Federal Funds, Fed Funds for short, are generally a transaction of an unsecured loan of U.S. dollars to a borrower or purchaser that is a depository institution (DI) from a lender or seller that is a DI, foreign bank, government-sponsored enterprise or other eligible entity. These transactions are usually conducted on an overnight or next day (T + 1) basis.
The Federal Reserve Bank of New York (FRBNY) gathers transactional data on Fed Funds daily from participating banks and broker dealers. Using a volume-weighted average, the FRBNY calculates the Effective Fed Funds Rate (EFFR) and publishes this number on its website.
Fed Funds and Overnight Interest Swap (OIS) rates are highly correlated and therefore, many IRS discounting models will use either Fed funds, OIS or both when building a forward discounting curve. In addition, Fed Fund futures are also used for trading and other funding curve risk management strategies.
Fed Fund futures contracts are based on the EFFR rate as reported by the FRBNY. Contracts are listed monthly, extending 60 months or five years out on yield curve.
Fed Fund futures are traded in IMM index terms, that is, as a price rather than a rate. The price is simply the implied rate subtracted from 100. For example, if the average monthly Fed Funds rate for September is 1.20% the futures price would be 100 - 1.20 = 98.800.
At final settlement, Fed Fund futures are cash-settled, there is no physical delivery involved. The final settlement calculation at expiry is the total of all the daily rates published by the FRBNY divided by the total number of days in that month.
For this example, we will use the September Fed Funds contract. There are 30 days in the month of September. When we calculate the total of all the reported EFFR rates from FRBNY = 34.600.

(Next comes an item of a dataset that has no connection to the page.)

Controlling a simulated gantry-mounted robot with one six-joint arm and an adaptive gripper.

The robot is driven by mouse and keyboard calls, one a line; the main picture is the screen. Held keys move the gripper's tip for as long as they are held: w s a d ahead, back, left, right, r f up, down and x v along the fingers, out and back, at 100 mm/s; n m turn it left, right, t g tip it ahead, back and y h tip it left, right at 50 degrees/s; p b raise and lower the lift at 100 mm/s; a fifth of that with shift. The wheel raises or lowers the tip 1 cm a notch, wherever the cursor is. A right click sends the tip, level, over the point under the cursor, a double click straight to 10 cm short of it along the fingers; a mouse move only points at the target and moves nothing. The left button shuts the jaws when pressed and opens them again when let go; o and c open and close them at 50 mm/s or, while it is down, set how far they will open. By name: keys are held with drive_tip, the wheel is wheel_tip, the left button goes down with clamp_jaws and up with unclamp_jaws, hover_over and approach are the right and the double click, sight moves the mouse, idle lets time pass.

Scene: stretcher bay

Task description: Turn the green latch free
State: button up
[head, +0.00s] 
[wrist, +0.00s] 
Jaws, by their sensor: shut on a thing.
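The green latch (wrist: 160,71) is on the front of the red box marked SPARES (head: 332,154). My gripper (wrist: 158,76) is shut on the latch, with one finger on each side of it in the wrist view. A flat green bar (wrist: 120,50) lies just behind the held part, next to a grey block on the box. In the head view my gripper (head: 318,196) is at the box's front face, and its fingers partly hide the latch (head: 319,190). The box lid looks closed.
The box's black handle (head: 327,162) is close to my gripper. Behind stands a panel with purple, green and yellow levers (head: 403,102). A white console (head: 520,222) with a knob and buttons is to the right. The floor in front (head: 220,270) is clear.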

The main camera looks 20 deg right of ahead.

You would then divide that by the number of days in the month 34.600 ÷ 30 = 1.153.
Take this number and subtract from 100 you get 100 – 1.153 = 98.847. Therefore, 98.847 was final settlement for the September Fed Funds futures contract.
To determine the final value of a Fed Funds futures contract, one must wait until the end of the contract month to determine its price. In other words, this contract is backward looking. Since the Federal Open Market Committee (FOMC) sets the Fed Fund target rate, the months when there is an FOMC meeting can be very important to contract pricing. But since most FOMC meetings occur mid-month, the first Fed Fund futures contract to be fully affected by a rate change would be the next deferred contract month, rather than the contract in which the meeting takes place.
Understanding the pricing mechanics of a futures contract is essential to understanding its trading behavior. While the contract construction of Fed Funds futures is simple the market forces that go into its pricing like, FOMC meetings, inflation expectations and employment statistics are sometimes complex and uncertain.